Parlons enfin de l'être humain confronté à une kyrielle de nuisances visuelles, auditives et olfactives. Des déchets plastiques et des mégots de cigarettes qui s'accumulent en bordure de rue et qui polluent nos milieux de vie. Du va-et-vient incessant des camions, des voitures, des trains et des avions qui nourrissent les villes et les usines qui nourrissent les femmes et les hommes qui nourrissent un environnement anxiogène, asphyxiant et aliénant. Parlons de nos villes étouffantes et de notre mode de vie kamikaze.

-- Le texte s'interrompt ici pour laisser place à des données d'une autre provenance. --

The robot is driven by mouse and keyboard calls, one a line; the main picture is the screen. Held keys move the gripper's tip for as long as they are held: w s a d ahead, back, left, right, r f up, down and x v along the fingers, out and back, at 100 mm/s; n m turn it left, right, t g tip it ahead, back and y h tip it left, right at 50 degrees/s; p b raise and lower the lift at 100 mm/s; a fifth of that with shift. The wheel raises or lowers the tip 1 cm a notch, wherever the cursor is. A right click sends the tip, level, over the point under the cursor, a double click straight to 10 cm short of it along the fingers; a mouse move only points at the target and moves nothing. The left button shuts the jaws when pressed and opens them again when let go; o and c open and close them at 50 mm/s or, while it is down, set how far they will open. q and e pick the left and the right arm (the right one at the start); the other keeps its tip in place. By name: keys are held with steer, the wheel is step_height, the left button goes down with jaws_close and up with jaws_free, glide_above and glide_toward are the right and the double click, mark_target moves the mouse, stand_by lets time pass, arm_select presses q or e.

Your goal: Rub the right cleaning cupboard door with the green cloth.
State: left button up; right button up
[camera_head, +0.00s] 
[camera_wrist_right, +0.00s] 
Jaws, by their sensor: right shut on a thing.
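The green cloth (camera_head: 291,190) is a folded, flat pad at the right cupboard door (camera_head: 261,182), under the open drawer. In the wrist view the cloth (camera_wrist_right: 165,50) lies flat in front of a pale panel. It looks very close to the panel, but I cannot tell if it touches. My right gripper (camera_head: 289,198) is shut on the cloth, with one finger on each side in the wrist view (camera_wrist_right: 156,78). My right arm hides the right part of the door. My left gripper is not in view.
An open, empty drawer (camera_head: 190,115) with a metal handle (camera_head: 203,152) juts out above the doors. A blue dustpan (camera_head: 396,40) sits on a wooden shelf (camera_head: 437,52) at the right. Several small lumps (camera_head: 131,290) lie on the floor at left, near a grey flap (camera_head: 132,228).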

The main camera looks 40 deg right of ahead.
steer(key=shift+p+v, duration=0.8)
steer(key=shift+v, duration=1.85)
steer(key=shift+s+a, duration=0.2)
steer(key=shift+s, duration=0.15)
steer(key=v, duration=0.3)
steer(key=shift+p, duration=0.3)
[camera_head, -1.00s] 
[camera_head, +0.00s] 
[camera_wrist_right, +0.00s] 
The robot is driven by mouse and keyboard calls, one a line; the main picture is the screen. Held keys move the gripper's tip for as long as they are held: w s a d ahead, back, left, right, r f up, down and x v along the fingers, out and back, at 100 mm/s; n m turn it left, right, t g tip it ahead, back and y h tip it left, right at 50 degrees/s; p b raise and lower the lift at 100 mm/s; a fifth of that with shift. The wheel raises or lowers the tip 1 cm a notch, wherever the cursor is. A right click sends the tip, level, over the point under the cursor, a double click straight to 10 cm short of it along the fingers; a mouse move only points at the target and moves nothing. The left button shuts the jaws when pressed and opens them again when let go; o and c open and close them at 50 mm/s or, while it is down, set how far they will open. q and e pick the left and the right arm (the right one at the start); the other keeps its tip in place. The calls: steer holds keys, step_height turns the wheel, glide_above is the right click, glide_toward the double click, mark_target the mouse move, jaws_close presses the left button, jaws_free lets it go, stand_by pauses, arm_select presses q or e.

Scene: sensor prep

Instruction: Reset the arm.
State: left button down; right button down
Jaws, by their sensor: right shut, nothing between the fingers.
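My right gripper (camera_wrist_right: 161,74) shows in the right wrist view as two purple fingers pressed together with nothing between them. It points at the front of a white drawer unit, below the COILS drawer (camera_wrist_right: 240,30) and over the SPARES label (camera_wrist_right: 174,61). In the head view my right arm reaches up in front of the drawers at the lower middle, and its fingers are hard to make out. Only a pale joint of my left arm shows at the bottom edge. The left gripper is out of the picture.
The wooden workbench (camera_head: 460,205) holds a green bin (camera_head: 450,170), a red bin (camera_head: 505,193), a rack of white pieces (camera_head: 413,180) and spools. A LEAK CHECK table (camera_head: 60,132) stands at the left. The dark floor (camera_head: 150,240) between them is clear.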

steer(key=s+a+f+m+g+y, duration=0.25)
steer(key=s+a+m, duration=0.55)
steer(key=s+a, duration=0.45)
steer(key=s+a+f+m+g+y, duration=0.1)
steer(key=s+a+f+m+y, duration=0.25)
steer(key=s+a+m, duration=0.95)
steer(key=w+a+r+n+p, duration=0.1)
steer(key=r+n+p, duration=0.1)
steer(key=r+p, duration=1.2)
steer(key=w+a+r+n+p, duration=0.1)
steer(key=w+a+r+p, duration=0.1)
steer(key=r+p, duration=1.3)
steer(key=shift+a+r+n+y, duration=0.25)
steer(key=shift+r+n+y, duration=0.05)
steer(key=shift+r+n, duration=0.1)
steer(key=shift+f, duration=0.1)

Il est donc impératif de replacer l'être humain au centre de nos priorités environnementales. L'être humain est une fin en soi pour militer en faveur de l'environnement, voir une fin plus mobilisatrice que la protection de la Terre et de la vie. La cause environnementale souffre pendant ce temps du désintéressement de ses militants les plus farouches à l'égard des femmes et des hommes. Certains considèrent que l'écologisme, dans ses formes dites radicales, est un antihumanisme.

Il est temps de nous replacer au centre des préoccupations environnementales, de dénoncer l'éclipse climatique et de fonder notre engagement sur un humanisme fort et assumé.

De dire : je suis écologiste et humaniste.